Most restaurants that claim to serve South East Asian cuisine, in reality just
serve Chinese dishes, altered to suit the Indian palate. However with the increase
in travel to South East Asia, Indian customers have learnt to differentiate
between the regular Chinese cuisine and South East Asian cuisine. Explaining
this changing mindset among Indians, Chef Madhu Menon, owner of Shiok Far-Eastern
Cuisine says, "South East Asian cuisine has taken a long time to assert
itself in India, possibly because businessmen preferred to start with the far
less risky 'Chinese' food restaurants. Thankfully, this is now changing and
as people travel more to far-eastern countries for holiday and business purposes,
they are getting familiar with the food in those regions." Speaking about
the shift from requests for Chinese dishes to the increasing interest shown
for South East Asian cuisine, John Tony, general manager, Saigon restaurant
adds that about 70 percent of the customers prefer to experiment with Thai,
Malay, Vietnamese and Singaporean cuisine which is served at Saigon. "Though
a large portion of our customers are expatriates and corporate clients, many
traditional Indians are also willing to experiment with different cuisines,"
he remarks.
The ingredients
Records speak about the strong ties that India enjoyed with its South East Asian
neighbours for centuries - this cultural exchange has also left an impact on
the region's cuisine. The proximity of the southern part of India to the countries
of South East Asia has ensured a greater intermingling of tastes. Hence it is
not surprising that many dishes in this region use coconut milk as the base
for cooking, an ingredient most commonly used in the southern and coastal parts
of India as well. Among the cuisines which make up the South East Asian culinary
experience, Thai food is the most preferred. However, according to Chef Menon,
the similarity in the ingredients and cooking methods in the region mean that
there is no clear dividing line between the cuisines. Most customers, therefore
prefer to mix and match dishes according to their taste.

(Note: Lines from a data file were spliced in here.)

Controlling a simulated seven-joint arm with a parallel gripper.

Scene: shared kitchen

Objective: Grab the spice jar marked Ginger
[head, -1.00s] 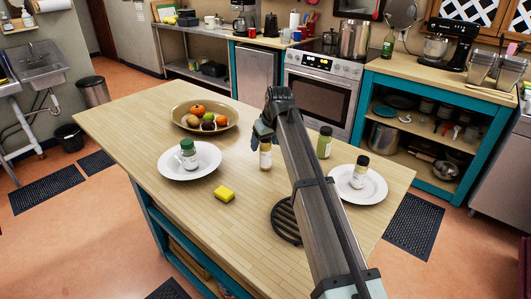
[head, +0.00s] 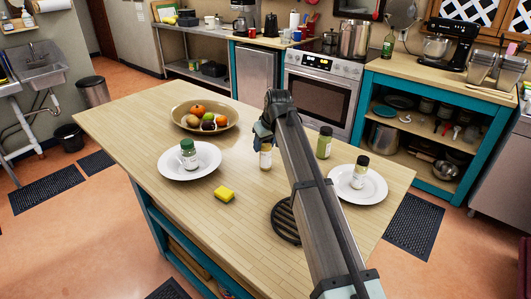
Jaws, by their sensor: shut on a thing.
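Other jars are a green-capped one (head: 188,155) on the left plate, a green-filled one with a dark cap (head: 325,143) behind my arm to the right, and a dark-capped one (head: 359,172) on the right plate. The labels are too small to read, so I cannot tell which is Ginger.
A fruit bowl (head: 178,119) stands behind and left of the held jar. The front left of the top is clear.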

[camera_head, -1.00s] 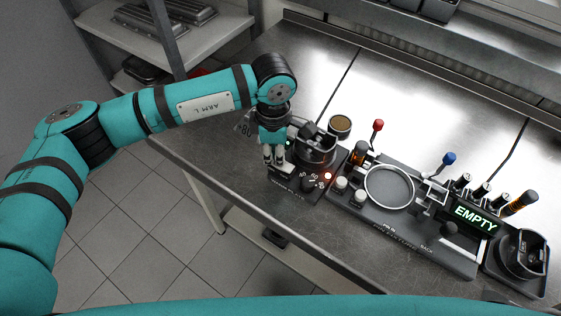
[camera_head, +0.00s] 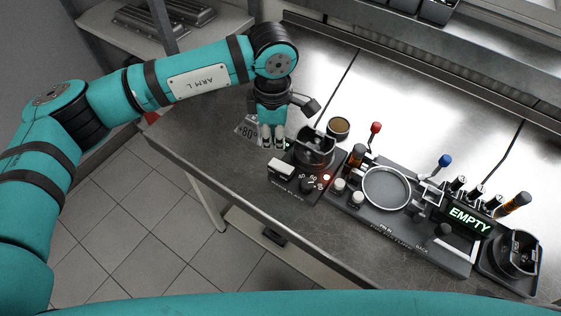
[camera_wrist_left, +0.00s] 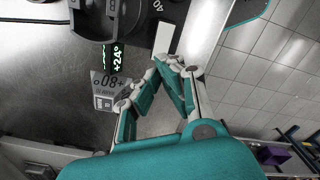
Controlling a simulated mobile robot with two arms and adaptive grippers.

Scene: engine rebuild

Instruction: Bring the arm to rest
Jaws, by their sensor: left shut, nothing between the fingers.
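My left arm, teal with black bands, comes in from the left in the head view. Its gripper (camera_head: 272,140) points down above the bench, left of the hot plate (camera_head: 285,183). The gripper is shut and empty. In the left wrist view its fingertips (camera_wrist_left: 172,66) meet, with the bench and part of the hot plate unit beyond. A dark metal part (camera_head: 313,148) sits on the hot plate unit. My right gripper does not show.
To the right are a press station with a round ring (camera_head: 386,188), red and blue knobbed levers, and a lit EMPTY display (camera_head: 470,219). A shelf (camera_head: 140,35) stands at upper left. The bench's left end is mostly bare.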

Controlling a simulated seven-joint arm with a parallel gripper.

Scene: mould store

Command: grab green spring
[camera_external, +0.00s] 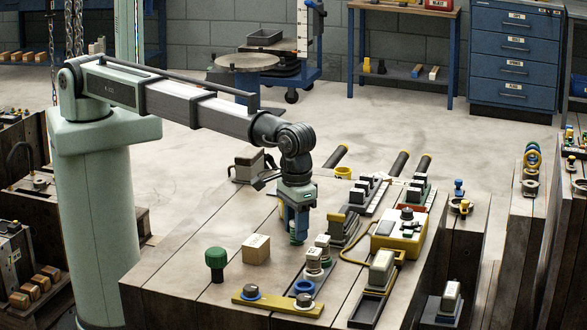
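A small green ribbed piece, which looks like the green spring (296,239), is at the fingertips of my gripper (296,230), over the middle of the wooden bench top. My gripper points straight down, and its blue fingers partly hide the piece. At this size I cannot tell whether the fingers press on it or only stand around it, or whether it touches the bench. A larger dark green knob (215,259) stands upright to the left, apart from my gripper.
A tan wooden block (256,249) stands left of my gripper. A yellow bar (277,303) with rings lies in front. Pale cylinders (314,262), a grey-and-yellow bracket (342,229) and a yellow-and-white box (399,231) stand close on the right. The bench's left part is mostly clear.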

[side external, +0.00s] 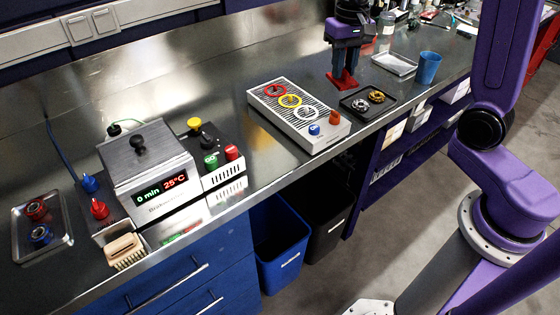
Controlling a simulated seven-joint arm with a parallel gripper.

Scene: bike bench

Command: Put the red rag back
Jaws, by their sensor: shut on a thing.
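My gripper (346,46) is over the back right part of the steel bench, pointing down. The fingertips are small and partly hidden by the rag and the gripper body.
Right of the rag are a black tray (346,104) with ring-shaped parts, a shallow metal tray (406,67) and a blue cup (428,68). A slotted box (273,107) with coloured rings stands front left. Bare steel (220,60) lies further left.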

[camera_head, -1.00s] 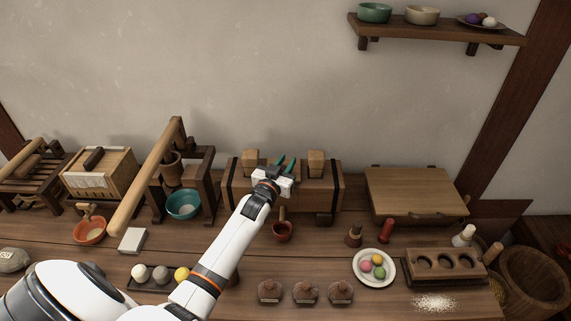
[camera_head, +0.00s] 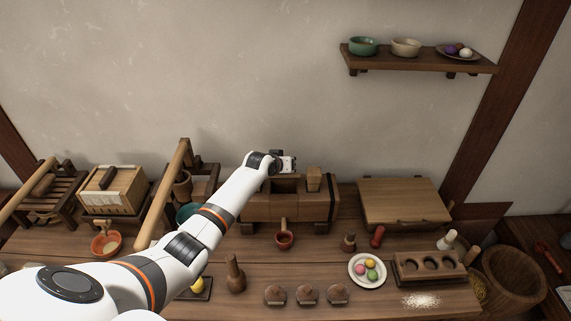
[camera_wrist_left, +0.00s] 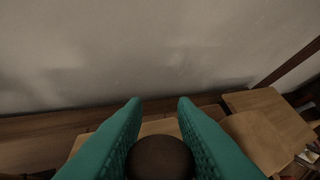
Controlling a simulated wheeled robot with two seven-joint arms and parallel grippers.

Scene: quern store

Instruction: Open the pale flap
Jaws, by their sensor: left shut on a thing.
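My left gripper (camera_head: 286,163) is above the back of a brown wooden box (camera_head: 262,212) with dark straps, its fingers mostly hidden in the head view. In the left wrist view its teal fingers (camera_wrist_left: 160,104) are shut around a dark round knob (camera_wrist_left: 160,157). A pale wooden strip (camera_wrist_left: 166,127) shows just behind the knob; it may be part of the pale flap, but how far it is tilted cannot be told. A dark recess (camera_head: 285,184) shows in the box top. My right gripper is not in view.
A wooden board (camera_head: 402,200) lies right of the box. A wall shelf (camera_head: 420,60) hangs above.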

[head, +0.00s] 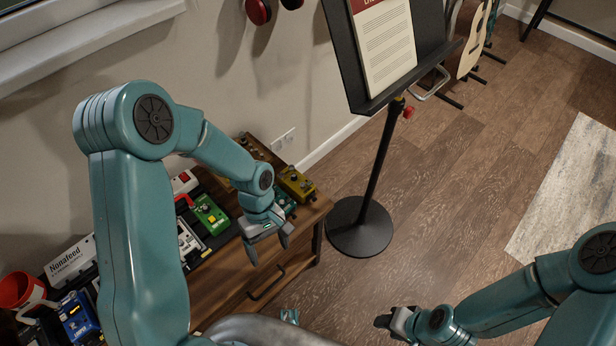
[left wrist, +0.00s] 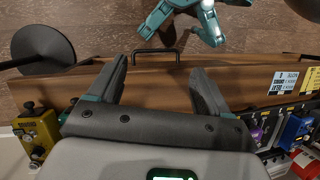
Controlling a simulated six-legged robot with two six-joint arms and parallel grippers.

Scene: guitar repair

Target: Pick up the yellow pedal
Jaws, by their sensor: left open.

In order to cater to the Indian customer, dishes have to sometimes be altered
slightly. Jimmy Palkhivala, partner - Asian, a South East Asian restaurant which
serves mostly Indonesian cuisine, explains, "Sometimes an ingredient such
as shrimp paste has a strong flavour which is not preferred by our Indian customers.
In such cases we have to alter the dish to suit the Indian palate." Chef
Menon adds that most North Indian customers are still not fond of coconut that
is used in many South East Asian dishes. "But I am optimistic about this
changing in the next five years. It's only a matter of education and awareness
about the cuisines in the region. I can spot a noticeable difference in people's
willingness to experiment since the past four years," he explains. However,
he adds that as a rule he prepares the food as close to the original as possible.
"Unless it is an issue with availability of a certain exotic ingredient,
we don't alter the food to suit the Indian palate," Menon affirms.
Money matters
Pricing in South East Asian restaurants have to be kept attractive enough to
wean the customer away from the regular Chinese joints. However, difficulties
in procuring exotic ingredients used in preparing some of the dishes have an
adverse effect on price to some extent. "We have intentionally tried to
make the food affordable to our customers, and our prices are about 20 percent
lower than high-end Chinese restaurants in town. However, our important ingredients
are all imported and of the highest quality. Different restaurants follow different
pricing policies. Asian restaurants in five-star hotels often charge four to
five times higher than what we charge," explains Chef Menon. According
to Tony, Saigon has also structured its pricing to attract the mid-market crowd
who cannot afford five star hotels or a travel to a South East Asian country
to try the local fare.
Setting the stage
The décor, and subsequently the ambience it creates is an essential factor
for an 'exotic restaurant' to attract customers. "When you name a restaurant
Saigon, you have to ensure that your décor justifies the name. We have
used a lot of bamboo to recreate the Thai and Far Eastern look. We have also
added a few Vietnamese straw hats to add to the whole South East Asian feel,"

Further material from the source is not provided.